=== Exercise directions ===
Reproduce only the stretch of entries below that begins at the first line and ends at the line holding "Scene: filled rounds".
* Start Records to process *
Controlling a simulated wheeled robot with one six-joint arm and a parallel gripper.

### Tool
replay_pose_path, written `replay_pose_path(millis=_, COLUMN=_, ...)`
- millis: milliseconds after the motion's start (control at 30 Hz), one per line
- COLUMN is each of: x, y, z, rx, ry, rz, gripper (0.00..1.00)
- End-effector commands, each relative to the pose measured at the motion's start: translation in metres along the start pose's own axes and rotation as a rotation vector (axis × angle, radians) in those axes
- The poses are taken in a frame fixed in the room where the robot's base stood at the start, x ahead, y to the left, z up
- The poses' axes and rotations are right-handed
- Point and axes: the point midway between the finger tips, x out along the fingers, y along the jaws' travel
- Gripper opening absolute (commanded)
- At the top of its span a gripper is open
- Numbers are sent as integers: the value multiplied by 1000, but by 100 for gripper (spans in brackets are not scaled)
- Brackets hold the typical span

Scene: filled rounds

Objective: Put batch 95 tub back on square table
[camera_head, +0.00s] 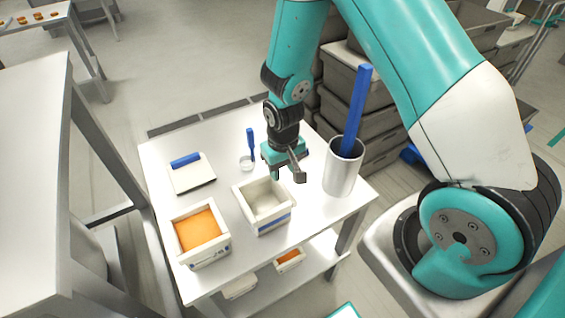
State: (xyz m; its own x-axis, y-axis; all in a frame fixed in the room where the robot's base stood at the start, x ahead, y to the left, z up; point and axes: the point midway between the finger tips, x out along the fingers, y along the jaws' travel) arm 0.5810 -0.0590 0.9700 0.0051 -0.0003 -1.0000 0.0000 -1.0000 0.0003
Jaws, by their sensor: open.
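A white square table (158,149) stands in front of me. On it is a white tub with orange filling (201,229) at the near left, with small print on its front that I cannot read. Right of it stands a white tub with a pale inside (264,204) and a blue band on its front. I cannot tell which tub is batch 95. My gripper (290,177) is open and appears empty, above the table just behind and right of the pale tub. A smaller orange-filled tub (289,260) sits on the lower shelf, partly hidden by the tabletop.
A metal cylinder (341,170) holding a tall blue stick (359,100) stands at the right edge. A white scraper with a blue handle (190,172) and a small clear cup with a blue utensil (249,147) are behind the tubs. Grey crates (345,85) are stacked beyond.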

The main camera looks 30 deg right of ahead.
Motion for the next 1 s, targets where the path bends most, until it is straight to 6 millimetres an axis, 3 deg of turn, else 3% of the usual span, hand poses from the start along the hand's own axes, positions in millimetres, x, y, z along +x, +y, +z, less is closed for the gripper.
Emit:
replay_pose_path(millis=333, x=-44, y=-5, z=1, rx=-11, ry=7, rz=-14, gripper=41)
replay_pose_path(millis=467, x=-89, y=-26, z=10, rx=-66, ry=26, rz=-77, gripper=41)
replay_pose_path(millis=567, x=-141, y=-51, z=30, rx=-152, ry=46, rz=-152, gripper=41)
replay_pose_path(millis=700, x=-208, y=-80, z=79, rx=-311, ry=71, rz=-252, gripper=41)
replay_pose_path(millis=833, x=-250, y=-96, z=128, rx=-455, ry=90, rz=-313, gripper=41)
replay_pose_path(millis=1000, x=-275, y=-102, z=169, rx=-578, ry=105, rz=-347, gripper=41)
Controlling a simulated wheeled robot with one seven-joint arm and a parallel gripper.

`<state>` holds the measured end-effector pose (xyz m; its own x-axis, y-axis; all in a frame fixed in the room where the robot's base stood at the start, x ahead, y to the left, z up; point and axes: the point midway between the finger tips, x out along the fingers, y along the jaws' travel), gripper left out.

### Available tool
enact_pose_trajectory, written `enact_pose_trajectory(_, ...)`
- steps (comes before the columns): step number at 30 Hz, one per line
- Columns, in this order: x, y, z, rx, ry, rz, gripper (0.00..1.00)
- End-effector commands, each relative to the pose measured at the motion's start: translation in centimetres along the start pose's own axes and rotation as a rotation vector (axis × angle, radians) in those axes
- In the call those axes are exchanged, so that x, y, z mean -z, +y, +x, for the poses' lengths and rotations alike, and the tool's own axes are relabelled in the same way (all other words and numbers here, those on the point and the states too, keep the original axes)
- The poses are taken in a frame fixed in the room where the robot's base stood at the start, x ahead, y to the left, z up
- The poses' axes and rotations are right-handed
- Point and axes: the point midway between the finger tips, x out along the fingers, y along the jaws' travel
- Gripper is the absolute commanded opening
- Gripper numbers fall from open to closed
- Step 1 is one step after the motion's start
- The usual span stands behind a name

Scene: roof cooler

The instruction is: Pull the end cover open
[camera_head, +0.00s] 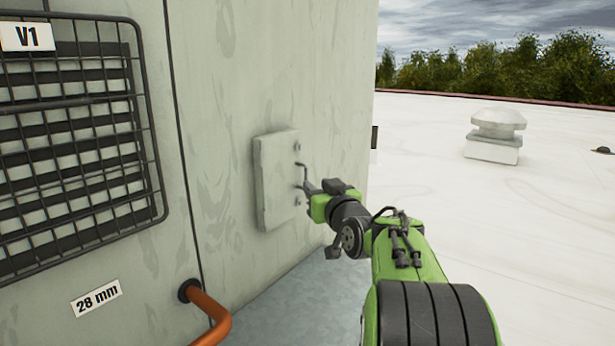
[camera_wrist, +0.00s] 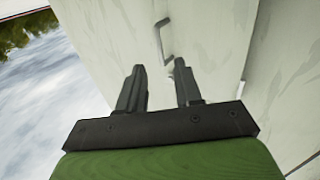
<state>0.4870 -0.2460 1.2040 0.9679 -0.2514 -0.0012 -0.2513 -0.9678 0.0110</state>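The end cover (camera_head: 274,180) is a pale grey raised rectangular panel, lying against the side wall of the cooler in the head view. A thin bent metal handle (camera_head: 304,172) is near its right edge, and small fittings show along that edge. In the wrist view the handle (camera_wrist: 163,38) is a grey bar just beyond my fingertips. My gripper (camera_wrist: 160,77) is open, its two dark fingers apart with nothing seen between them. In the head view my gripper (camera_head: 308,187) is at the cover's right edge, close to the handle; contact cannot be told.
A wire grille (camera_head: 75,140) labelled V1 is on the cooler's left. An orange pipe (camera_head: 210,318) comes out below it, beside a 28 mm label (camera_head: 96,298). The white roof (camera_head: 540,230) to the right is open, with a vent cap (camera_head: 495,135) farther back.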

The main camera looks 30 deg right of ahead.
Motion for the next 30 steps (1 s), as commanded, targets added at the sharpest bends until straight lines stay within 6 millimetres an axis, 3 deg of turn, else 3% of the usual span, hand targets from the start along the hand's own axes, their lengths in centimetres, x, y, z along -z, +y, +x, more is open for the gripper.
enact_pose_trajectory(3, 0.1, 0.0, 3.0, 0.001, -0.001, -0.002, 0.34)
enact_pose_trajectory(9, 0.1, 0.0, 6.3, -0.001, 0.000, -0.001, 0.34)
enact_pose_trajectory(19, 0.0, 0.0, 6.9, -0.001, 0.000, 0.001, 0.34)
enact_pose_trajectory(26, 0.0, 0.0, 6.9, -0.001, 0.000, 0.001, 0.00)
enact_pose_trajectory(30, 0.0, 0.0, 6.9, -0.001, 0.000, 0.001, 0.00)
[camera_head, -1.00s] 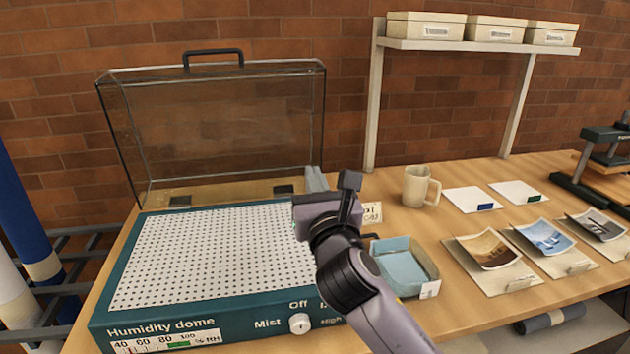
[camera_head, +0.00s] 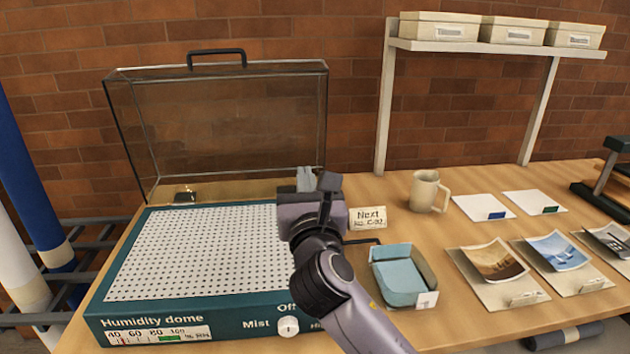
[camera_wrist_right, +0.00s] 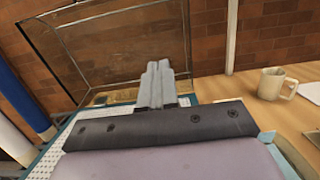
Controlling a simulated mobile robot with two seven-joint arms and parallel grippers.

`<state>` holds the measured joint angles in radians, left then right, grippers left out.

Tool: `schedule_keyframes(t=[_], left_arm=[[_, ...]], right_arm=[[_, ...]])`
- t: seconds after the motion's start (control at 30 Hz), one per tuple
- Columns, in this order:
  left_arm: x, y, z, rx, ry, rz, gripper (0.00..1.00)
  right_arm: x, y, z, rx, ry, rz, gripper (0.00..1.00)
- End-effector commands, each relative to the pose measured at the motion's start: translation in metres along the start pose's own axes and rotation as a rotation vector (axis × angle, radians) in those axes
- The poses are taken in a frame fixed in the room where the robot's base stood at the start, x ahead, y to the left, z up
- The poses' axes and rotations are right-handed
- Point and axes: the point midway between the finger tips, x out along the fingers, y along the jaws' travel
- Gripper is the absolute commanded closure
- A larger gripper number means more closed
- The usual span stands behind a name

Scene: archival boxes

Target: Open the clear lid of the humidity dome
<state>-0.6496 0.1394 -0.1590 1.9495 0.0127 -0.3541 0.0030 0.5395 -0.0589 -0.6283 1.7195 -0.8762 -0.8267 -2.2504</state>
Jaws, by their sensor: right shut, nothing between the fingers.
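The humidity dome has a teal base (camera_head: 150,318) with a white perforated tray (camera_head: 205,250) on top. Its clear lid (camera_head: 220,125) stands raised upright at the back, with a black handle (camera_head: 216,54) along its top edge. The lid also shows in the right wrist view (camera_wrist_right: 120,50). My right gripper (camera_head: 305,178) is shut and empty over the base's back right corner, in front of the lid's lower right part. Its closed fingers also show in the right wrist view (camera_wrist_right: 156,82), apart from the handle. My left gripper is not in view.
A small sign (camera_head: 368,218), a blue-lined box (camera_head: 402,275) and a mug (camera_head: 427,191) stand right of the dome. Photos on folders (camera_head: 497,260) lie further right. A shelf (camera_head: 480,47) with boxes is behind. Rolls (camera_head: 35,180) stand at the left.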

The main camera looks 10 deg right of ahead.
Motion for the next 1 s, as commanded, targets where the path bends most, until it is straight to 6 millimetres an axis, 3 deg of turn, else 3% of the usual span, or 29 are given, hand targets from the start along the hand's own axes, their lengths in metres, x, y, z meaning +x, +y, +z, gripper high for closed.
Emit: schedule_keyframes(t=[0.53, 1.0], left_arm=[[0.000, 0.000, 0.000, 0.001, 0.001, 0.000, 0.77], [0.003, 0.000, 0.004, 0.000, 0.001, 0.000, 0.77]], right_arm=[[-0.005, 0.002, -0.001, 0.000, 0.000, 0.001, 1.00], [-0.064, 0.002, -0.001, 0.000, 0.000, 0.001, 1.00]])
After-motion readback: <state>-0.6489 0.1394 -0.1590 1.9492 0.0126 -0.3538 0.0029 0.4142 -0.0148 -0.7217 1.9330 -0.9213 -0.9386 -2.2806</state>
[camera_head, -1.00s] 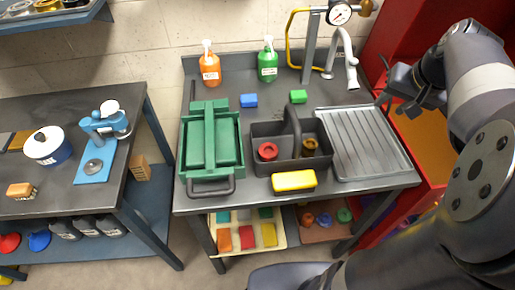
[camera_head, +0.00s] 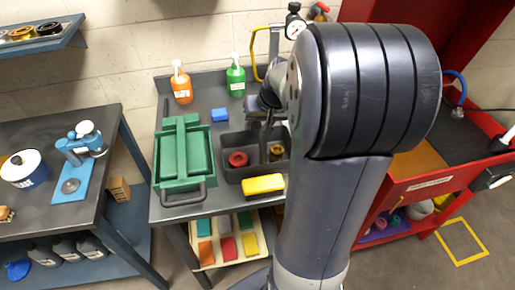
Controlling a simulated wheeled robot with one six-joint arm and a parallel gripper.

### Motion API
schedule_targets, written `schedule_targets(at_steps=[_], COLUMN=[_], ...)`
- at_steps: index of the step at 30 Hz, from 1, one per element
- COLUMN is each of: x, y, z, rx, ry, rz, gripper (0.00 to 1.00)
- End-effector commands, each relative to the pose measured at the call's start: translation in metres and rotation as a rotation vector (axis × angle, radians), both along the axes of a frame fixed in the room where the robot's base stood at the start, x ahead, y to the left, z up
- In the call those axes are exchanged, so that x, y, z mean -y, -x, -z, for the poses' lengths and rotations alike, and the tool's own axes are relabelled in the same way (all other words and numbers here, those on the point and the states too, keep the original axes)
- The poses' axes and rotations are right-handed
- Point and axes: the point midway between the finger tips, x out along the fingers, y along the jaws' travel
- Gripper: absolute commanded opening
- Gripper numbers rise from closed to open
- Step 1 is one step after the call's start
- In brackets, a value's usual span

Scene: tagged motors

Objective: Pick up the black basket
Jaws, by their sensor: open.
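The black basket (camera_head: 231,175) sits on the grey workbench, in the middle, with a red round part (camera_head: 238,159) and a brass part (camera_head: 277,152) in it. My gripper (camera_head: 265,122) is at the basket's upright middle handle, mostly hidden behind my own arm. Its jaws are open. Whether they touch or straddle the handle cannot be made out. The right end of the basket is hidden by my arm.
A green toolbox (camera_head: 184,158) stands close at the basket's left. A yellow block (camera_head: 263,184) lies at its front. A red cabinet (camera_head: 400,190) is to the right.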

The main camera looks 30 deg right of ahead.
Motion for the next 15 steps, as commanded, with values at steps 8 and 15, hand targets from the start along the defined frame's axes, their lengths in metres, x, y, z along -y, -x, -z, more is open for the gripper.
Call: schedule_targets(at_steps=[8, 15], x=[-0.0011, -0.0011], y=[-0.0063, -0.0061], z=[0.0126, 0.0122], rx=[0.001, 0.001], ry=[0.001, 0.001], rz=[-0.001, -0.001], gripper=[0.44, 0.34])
* End Records to process *
=== Answer to the problem ===
Controlling a simulated wheeled robot with one six-joint arm and a parallel gripper.

### Tool
replay_pose_path, written `replay_pose_path(millis=_, COLUMN=_, ...)`
- millis: milliseconds after the motion's start (control at 30 Hz), one per line
- COLUMN is each of: x, y, z, rx, ry, rz, gripper (0.00..1.00)
- End-effector commands, each relative to the pose measured at the motion's start: translation in metres along the start pose's own axes and rotation as a rotation vector (axis × angle, radians) in those axes
- The poses are taken in a frame fixed in the room where the robot's base stood at the start, x ahead, y to the left, z up
- The poses' axes and rotations are right-handed
- Point and axes: the point midway between the finger tips, x out along the fingers, y along the jaws' travel
- Gripper opening absolute (commanded)
- At the top of its span a gripper is open
- Numbers are sent as integers: the value multiplied by 1000, but by 100 for gripper (spans in brackets are not scaled)
- Brackets hold the typical span

Scene: filled rounds

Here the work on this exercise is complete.